> [Requirement] Start at the line that contains "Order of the" in the listing below and extract every line through the last, exactly; leave pictures out.

> [Dataset content]

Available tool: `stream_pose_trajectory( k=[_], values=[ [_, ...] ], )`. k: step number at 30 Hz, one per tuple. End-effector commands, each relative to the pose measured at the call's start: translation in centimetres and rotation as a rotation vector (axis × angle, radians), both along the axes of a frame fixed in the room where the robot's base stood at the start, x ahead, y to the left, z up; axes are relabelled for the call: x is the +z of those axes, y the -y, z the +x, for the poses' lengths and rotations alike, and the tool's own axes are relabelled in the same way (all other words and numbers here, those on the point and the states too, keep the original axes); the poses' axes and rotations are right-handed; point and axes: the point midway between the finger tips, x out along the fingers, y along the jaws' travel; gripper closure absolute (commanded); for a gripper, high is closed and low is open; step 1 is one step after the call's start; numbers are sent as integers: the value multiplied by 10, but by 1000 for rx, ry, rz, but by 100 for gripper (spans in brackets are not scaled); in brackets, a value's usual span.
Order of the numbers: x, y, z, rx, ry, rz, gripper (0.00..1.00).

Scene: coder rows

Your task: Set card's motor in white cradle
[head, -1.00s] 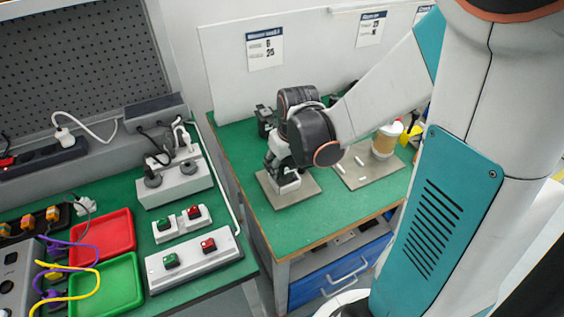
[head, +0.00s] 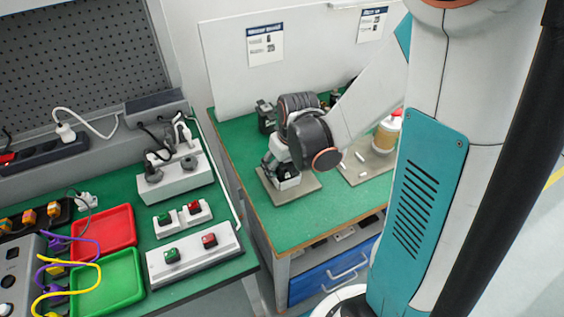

> [Written response]
Order of the numbers: x, y, z, rx, ry, rz, gripper (0.00..1.00).

Scene: coder rows

Your task: Set card's motor in white cradle
[head, -1.00s] 
[head, +0.00s] 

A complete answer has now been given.